Спроектированные Залесской при явном участии Леонидова сюрреалистические сады и газоны, рассеченные змеевидными дорожками, украшенные беседками для курения в духе архитектуры с икон кватроченто, нишами, гротами и ступенчатыми спусками, с драматической задекорированной, низко установленной подсветкой — все это не сохранилось.

О них напоминают только колонны кипарисов и эффектные ракурсы с разновысотных площадок и крыш корпусов. Ставшая символом санатория леонидовская лестница — лишь одна часть этого впечатляющего пространства, сравнимого с живописью Де Кирико. А ведь когда-то парк и видовые террасы составляли единую театральную декорацию, подобную проектам Акимова и братьев Стенбергов 1930-х годов.

Театр без героя

Если все это декорация, то о чем спектакль?

Конечно, это история о волшебном преображении усталого советского человека в бессмертного героя, под действием омолаживающих нарзанных ванн, гидротерапии, вдыхания свежего горного воздуха, солнца, а также множества современных ухищрений.
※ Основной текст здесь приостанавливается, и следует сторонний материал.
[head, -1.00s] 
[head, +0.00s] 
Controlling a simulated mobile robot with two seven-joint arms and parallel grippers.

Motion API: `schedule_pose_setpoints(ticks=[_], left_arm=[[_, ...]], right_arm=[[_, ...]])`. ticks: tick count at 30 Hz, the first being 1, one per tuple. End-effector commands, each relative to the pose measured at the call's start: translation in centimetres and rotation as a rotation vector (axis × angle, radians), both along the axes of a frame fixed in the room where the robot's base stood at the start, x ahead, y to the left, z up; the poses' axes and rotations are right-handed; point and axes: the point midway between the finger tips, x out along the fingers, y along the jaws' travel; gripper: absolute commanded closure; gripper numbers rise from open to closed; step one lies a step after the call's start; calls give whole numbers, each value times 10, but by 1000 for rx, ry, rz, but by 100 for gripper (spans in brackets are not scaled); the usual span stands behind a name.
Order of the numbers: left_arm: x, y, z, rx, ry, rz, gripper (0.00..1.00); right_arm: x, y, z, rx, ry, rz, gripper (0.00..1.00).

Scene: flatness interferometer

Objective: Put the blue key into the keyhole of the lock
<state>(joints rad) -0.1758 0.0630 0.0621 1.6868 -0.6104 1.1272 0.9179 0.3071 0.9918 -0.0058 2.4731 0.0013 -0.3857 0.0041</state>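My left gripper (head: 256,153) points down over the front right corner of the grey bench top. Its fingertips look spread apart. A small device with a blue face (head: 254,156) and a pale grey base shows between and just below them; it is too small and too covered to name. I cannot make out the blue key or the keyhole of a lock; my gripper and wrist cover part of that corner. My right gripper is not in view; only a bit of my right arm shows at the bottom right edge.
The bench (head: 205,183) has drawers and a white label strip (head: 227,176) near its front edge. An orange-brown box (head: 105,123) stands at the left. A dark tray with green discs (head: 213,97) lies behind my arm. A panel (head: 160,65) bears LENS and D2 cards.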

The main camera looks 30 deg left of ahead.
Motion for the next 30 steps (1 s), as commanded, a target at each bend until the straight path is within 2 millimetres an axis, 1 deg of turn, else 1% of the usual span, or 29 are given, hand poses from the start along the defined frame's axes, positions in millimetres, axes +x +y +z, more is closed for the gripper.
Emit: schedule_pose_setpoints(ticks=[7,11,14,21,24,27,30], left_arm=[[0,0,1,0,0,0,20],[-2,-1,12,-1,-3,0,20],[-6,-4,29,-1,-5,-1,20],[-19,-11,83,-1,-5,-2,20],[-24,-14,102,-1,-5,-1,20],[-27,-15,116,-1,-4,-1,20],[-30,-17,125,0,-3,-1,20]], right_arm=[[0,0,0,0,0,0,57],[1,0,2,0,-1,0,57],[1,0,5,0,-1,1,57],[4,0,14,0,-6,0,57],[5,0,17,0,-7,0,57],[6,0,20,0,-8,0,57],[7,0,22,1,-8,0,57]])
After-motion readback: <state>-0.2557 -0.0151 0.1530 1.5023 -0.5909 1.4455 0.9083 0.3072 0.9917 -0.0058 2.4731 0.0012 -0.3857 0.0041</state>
Модернистская идея — вспомним слова Троцкого о сверхчеловеке, Институт крови Богданова и Центральный институт труда Гастева — здесь была вставлена Гинзбургом, Леонидовым, Петровым, Вахтанговым, Залесской, Рублевым, Зеленским, Фаворским в поэтическую и даже сюрреалистическую рамку художественной традиции.

Тут и Египет, и античность, и Ренессанс, и актуальная современность — архитектура Перре, Малле-Стевенса, итальянская метафизическая живопись. Здесь можно вспомнить и эстетику фильма Роома «Строгий юноша» («Волшебный комсомолец»), и проект «Фонтана вечной молодости» Меера Айзенштадта, ответившему сквозь века Лукасу Кранаху.

Очень близкий Айзентштадту по образу и пластике терракотовый рельеф скульптора Зеленского должен был венчать подпорную стенку Лечебного корпуса — прямо по оси лестницы Леонидова. На архивной фотографии — вневременные фигуры, обнаженные мужчины и женщины, облаченные в развивающиеся от сильного ветра накидки и платья, в странных шляпках, балансируя между античностью и модерном, блуждают среди монументальных доломитовых скал. Их уже не увидеть сейчас.

Но поневоле, поднимаясь на лестницы санатория, выпивая нарзан у колоннады, съедая диетический ужин под огромными снежинками, открывая дверь номера с ослепительным видом на горы, касаясь холодного мрамора и теплых облупившихся вазонов солярия, вдыхая запах лиственниц, — все равно испытываешь странные, чьи-то чужие переживания о так и не наступившем бессмертии.